§ **Goal**
Retype the full set of records. Keep every character identical.

§ **Excerpted records**
• • • • • • •

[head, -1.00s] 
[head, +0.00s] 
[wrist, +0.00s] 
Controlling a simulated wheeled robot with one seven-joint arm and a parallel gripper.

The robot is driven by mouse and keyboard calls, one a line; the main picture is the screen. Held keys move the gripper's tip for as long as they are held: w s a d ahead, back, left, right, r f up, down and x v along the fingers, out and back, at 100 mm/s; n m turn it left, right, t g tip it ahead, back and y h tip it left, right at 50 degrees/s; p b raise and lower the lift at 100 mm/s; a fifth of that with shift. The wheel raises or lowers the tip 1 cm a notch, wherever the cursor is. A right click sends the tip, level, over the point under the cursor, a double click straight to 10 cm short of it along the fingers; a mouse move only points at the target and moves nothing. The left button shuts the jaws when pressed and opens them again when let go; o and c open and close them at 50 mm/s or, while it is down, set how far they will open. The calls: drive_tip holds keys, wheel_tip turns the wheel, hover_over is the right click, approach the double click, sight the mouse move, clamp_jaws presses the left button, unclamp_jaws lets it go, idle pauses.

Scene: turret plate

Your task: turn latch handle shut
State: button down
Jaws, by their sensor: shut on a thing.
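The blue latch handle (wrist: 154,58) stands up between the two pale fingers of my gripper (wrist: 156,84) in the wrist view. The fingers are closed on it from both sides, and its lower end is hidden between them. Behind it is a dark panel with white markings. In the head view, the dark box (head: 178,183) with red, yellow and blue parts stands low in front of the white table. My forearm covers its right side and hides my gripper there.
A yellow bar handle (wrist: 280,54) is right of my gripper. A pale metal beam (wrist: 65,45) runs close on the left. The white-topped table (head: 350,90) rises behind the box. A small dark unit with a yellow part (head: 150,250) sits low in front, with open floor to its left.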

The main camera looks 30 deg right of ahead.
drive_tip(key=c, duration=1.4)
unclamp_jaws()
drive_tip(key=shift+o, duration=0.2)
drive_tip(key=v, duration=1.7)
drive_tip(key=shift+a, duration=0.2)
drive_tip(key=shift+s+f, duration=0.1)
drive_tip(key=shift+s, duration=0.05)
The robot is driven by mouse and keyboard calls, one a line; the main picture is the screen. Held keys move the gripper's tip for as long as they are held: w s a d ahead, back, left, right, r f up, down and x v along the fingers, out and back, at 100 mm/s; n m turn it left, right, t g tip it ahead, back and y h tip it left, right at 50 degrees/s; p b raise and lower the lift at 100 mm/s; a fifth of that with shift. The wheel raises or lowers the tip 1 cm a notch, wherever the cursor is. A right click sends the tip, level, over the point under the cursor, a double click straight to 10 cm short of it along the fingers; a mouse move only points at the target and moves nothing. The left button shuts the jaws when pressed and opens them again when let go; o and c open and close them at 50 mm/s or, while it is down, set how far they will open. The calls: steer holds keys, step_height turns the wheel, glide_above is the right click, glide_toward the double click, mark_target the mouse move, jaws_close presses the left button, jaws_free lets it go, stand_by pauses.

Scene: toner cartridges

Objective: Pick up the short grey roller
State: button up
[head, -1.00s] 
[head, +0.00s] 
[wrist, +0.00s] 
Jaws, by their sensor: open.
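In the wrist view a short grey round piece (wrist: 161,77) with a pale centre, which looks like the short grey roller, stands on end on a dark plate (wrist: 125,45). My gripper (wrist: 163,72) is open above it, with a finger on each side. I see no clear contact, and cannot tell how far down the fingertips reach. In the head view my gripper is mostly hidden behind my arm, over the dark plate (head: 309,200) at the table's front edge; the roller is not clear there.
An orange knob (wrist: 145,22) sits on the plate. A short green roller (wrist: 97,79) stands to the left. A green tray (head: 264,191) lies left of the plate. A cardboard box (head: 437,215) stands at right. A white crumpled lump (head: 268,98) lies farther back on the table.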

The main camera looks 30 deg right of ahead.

• • • • • • •

§ **Task solution**
[head, -1.00s] 
[head, +0.00s] 
[wrist, +0.00s] 
Controlling a simulated wheeled robot with one seven-joint arm and a parallel gripper.

The robot is driven by mouse and keyboard calls, one a line; the main picture is the screen. Held keys move the gripper's tip for as long as they are held: w s a d ahead, back, left, right, r f up, down and x v along the fingers, out and back, at 100 mm/s; n m turn it left, right, t g tip it ahead, back and y h tip it left, right at 50 degrees/s; p b raise and lower the lift at 100 mm/s; a fifth of that with shift. The wheel raises or lowers the tip 1 cm a notch, wherever the cursor is. A right click sends the tip, level, over the point under the cursor, a double click straight to 10 cm short of it along the fingers; a mouse move only points at the target and moves nothing. The left button shuts the jaws when pressed and opens them again when let go; o and c open and close them at 50 mm/s or, while it is down, set how far they will open. The calls: drive_tip holds keys, wheel_tip turns the wheel, hover_over is the right click, approach the double click, sight the mouse move, clamp_jaws presses the left button, unclamp_jaws lets it go, idle pauses.

Scene: turret plate

Your task: turn latch handle shut
State: button down
Jaws, by their sensor: shut on a thing.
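The blue latch handle (wrist: 154,58) stands up between the two pale fingers of my gripper (wrist: 156,84) in the wrist view. The fingers are closed on it from both sides, and its lower end is hidden between them. Behind it is a dark panel with white markings. In the head view, the dark box (head: 178,183) with red, yellow and blue parts stands low in front of the white table. My forearm covers its right side and hides my gripper there.
A yellow bar handle (wrist: 280,54) is right of my gripper. A pale metal beam (wrist: 65,45) runs close on the left. The white-topped table (head: 350,90) rises behind the box. A small dark unit with a yellow part (head: 150,250) sits low in front, with open floor to its left.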

The main camera looks 30 deg right of ahead.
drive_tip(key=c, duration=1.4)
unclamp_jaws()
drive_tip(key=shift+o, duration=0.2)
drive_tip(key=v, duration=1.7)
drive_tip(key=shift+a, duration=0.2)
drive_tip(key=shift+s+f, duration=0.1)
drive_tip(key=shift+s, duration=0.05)
The robot is driven by mouse and keyboard calls, one a line; the main picture is the screen. Held keys move the gripper's tip for as long as they are held: w s a d ahead, back, left, right, r f up, down and x v along the fingers, out and back, at 100 mm/s; n m turn it left, right, t g tip it ahead, back and y h tip it left, right at 50 degrees/s; p b raise and lower the lift at 100 mm/s; a fifth of that with shift. The wheel raises or lowers the tip 1 cm a notch, wherever the cursor is. A right click sends the tip, level, over the point under the cursor, a double click straight to 10 cm short of it along the fingers; a mouse move only points at the target and moves nothing. The left button shuts the jaws when pressed and opens them again when let go; o and c open and close them at 50 mm/s or, while it is down, set how far they will open. The calls: steer holds keys, step_height turns the wheel, glide_above is the right click, glide_toward the double click, mark_target the mouse move, jaws_close presses the left button, jaws_free lets it go, stand_by pauses.

Scene: toner cartridges

Objective: Pick up the short grey roller
State: button up
[head, -1.00s] 
[head, +0.00s] 
[wrist, +0.00s] 
Jaws, by their sensor: open.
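In the wrist view a short grey round piece (wrist: 161,77) with a pale centre, which looks like the short grey roller, stands on end on a dark plate (wrist: 125,45). My gripper (wrist: 163,72) is open above it, with a finger on each side. I see no clear contact, and cannot tell how far down the fingertips reach. In the head view my gripper is mostly hidden behind my arm, over the dark plate (head: 309,200) at the table's front edge; the roller is not clear there.
An orange knob (wrist: 145,22) sits on the plate. A short green roller (wrist: 97,79) stands to the left. A green tray (head: 264,191) lies left of the plate. A cardboard box (head: 437,215) stands at right. A white crumpled lump (head: 268,98) lies farther back on the table.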

The main camera looks 30 deg right of ahead.

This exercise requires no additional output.